- PROBLEM TO WORK ON
Using the material below, print the line that contains "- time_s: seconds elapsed", the line that contains "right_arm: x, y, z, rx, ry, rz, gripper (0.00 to", and every line in between, exactly and nothing else.

- ENTRIES SUPPLIED
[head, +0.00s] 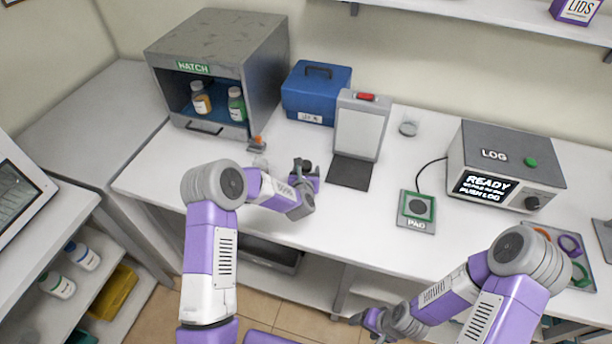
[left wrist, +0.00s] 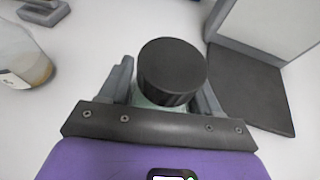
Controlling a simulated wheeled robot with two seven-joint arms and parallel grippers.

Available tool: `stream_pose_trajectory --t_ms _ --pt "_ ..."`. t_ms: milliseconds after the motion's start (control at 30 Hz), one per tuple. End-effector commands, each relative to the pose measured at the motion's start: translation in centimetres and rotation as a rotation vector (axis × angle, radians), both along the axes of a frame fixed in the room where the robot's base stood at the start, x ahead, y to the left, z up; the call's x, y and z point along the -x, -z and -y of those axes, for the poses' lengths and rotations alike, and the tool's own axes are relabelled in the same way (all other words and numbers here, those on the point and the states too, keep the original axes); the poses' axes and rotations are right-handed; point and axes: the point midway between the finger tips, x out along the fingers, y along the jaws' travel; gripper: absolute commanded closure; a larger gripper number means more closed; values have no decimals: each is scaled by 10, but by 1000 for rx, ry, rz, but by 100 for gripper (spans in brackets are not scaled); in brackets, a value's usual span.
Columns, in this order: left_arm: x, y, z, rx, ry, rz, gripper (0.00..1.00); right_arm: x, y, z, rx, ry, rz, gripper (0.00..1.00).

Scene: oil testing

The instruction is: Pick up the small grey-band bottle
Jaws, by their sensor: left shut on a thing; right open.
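My left gripper (head: 303,178) is over the white bench in front of the blue box. It is shut on a bottle with a black cap (left wrist: 172,68), whose cap also shows in the head view (head: 306,165). The jaws hide most of its body, so I cannot see its band colour. Another clear bottle (left wrist: 20,55) with a little amber liquid and a pale label stands to the left, apart from the gripper. Two bottles, one amber (head: 201,104) and one green (head: 237,107), stand in the hatch. My right gripper (head: 370,319) is open and low at the bench's front.
The grey hatch (head: 262,62) and blue box (head: 316,92) stand at the back. An upright panel stand (head: 359,128) with a dark base is just right of my left gripper. A pad (head: 417,211) and log machine (head: 507,165) are farther right. The front left bench is clear.

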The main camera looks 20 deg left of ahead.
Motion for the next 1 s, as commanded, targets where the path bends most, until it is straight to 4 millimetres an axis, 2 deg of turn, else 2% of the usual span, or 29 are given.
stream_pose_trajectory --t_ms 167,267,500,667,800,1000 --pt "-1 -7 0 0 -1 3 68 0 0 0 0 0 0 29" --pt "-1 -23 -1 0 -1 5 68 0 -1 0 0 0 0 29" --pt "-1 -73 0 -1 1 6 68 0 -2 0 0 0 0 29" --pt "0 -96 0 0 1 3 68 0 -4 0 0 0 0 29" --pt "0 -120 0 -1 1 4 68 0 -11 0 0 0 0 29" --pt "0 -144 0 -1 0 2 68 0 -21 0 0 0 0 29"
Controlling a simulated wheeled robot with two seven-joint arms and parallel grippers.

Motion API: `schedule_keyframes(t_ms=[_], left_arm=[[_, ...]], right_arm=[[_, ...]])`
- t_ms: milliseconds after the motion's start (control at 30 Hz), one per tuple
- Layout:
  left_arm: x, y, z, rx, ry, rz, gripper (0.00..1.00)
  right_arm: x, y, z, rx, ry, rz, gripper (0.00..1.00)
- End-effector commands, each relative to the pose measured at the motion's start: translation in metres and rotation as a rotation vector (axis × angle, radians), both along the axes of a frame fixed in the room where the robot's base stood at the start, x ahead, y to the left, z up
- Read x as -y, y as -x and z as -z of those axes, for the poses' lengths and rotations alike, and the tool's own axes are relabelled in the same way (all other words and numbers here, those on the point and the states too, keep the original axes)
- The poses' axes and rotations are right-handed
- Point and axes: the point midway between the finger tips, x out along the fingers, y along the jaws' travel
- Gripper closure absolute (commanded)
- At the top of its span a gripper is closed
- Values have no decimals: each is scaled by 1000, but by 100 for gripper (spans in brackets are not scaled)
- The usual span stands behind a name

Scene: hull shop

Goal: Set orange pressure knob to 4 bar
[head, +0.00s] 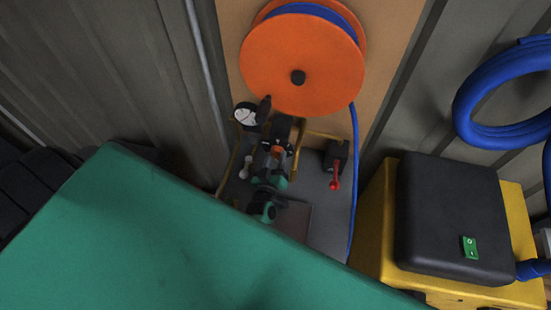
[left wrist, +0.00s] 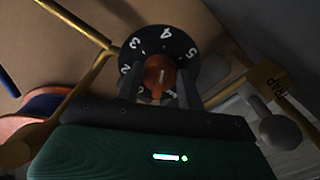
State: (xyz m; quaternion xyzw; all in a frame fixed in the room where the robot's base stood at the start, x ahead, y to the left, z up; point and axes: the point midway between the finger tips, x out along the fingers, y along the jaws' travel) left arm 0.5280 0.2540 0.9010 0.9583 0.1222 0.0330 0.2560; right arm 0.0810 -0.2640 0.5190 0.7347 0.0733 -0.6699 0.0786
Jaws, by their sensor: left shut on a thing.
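The orange pressure knob (left wrist: 159,72) sits in the middle of a black dial (left wrist: 165,42) with white numerals; 2, 3, 4 and 5 are readable in the left wrist view. A pale line shows on the knob's face, but I cannot tell which numeral it marks. My left gripper (left wrist: 160,92) is shut on the knob, one finger on each side. In the head view the left gripper (head: 276,158) covers most of the dial, and a bit of orange (head: 277,150) shows between its fingers. My right gripper is not in view.
A white-faced gauge (head: 246,114) stands left of the gripper and a red lever (head: 335,178) to its right. An orange hose reel (head: 300,55) hangs above. A grey ball-shaped handle (left wrist: 281,132) and brass pipes are close by. A yellow and black machine (head: 455,215) stands at right.

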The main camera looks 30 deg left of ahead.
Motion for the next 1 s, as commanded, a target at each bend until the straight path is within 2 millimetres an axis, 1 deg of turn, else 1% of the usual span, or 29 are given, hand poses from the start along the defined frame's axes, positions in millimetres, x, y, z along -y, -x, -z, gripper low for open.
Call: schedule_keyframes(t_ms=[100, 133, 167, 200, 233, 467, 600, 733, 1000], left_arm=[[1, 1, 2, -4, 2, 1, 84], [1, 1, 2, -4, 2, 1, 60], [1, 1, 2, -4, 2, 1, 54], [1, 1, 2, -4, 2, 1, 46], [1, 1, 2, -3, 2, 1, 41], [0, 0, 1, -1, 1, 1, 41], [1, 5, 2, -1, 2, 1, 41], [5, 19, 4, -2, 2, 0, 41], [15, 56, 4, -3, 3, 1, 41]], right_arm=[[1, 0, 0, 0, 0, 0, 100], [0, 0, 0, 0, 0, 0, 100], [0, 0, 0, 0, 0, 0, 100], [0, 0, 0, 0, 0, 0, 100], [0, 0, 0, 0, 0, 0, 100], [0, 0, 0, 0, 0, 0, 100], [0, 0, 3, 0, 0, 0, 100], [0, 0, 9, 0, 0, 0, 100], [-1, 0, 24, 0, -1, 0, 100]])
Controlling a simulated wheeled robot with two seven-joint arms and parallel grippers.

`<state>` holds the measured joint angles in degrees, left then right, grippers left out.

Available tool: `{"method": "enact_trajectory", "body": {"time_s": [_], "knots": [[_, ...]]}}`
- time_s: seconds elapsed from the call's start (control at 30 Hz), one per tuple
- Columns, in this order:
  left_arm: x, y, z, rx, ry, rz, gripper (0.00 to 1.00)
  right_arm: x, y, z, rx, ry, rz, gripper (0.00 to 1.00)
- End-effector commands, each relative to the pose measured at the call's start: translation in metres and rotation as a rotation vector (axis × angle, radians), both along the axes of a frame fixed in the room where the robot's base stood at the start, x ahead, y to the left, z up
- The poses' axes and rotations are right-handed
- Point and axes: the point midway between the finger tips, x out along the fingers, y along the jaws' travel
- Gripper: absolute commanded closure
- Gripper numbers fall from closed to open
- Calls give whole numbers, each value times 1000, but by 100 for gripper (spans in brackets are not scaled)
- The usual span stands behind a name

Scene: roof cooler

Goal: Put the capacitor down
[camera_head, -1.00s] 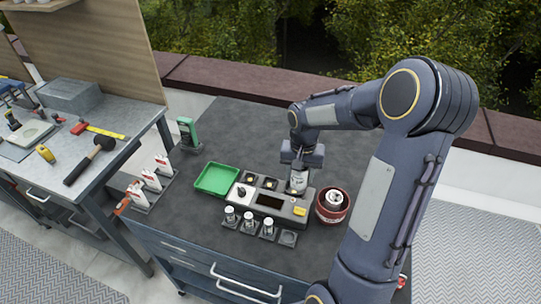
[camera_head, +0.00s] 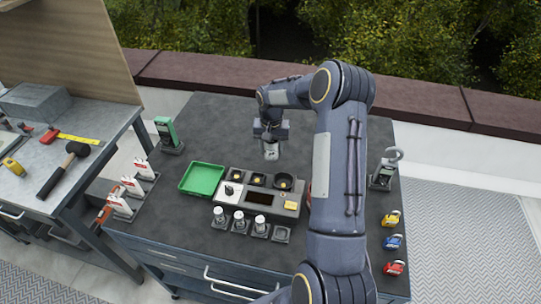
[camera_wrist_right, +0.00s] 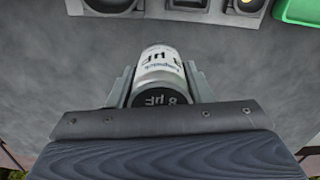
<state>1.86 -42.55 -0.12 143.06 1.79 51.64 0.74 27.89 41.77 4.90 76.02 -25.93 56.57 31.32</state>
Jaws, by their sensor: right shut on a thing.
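My right gripper (camera_head: 271,138) is shut on a silver capacitor (camera_head: 271,152) behind the tester (camera_head: 262,198), above the dark bench top. The wrist view shows the capacitor (camera_wrist_right: 160,68), with "µF" lettering, between the two fingers (camera_wrist_right: 160,85). Whether its lower end touches the bench is unclear. The tester's right round socket (camera_head: 284,183) is empty. Three other capacitors stand in small holders at the front: left (camera_head: 219,214), middle (camera_head: 240,220) and right (camera_head: 260,224). The holder at the end of that row (camera_head: 282,234) is empty. My left gripper is out of view.
A green tray (camera_head: 203,179) lies left of the tester. A green meter (camera_head: 168,134) stands at the back left, with red-and-white items (camera_head: 134,186) below it. Padlock-like items (camera_head: 392,242) and a clamp meter (camera_head: 383,172) are right of my arm. My arm mostly hides a red container.

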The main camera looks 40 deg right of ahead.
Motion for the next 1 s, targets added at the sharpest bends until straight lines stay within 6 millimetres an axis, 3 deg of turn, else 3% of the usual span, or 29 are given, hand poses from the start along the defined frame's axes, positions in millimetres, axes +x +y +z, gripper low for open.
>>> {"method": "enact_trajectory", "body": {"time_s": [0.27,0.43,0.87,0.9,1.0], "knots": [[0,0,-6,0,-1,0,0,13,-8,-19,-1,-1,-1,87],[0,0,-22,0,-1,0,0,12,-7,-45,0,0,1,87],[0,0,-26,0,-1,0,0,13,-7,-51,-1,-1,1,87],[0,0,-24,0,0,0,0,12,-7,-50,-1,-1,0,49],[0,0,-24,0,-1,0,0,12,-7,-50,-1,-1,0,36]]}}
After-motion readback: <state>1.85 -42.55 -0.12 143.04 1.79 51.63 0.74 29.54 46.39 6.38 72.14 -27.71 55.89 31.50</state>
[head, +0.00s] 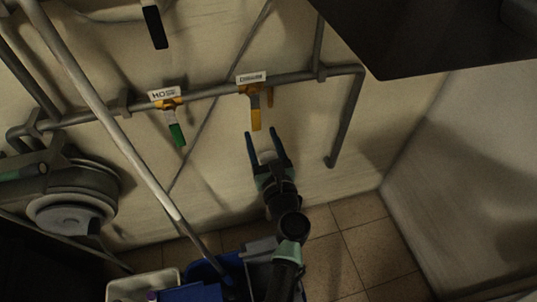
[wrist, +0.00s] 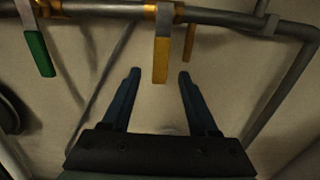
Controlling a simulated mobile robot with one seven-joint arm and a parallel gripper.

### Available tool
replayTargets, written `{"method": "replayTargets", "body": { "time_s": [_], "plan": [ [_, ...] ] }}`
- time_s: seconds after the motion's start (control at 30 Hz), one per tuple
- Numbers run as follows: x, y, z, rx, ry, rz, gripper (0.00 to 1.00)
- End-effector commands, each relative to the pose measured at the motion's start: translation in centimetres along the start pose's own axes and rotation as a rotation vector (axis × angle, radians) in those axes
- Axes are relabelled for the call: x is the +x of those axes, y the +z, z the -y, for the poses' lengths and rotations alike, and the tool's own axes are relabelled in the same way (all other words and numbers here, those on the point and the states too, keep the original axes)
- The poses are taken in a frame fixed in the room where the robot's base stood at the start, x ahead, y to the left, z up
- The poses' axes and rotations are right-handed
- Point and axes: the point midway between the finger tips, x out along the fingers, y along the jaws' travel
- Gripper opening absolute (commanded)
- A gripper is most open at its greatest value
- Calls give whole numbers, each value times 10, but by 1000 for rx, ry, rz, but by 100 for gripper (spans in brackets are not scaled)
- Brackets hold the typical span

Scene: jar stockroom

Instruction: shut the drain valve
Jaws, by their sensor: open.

- ANSWER FOR THE TASK
- time_s: seconds elapsed from the call's start (control at 30 Hz), one per tuple
- Columns, in this order:
  left_arm: x, y, z, rx, ry, rz, gripper (0.00 to 1.00)
  right_arm: x, y, z, rx, ry, rz, gripper (0.00 to 1.00)

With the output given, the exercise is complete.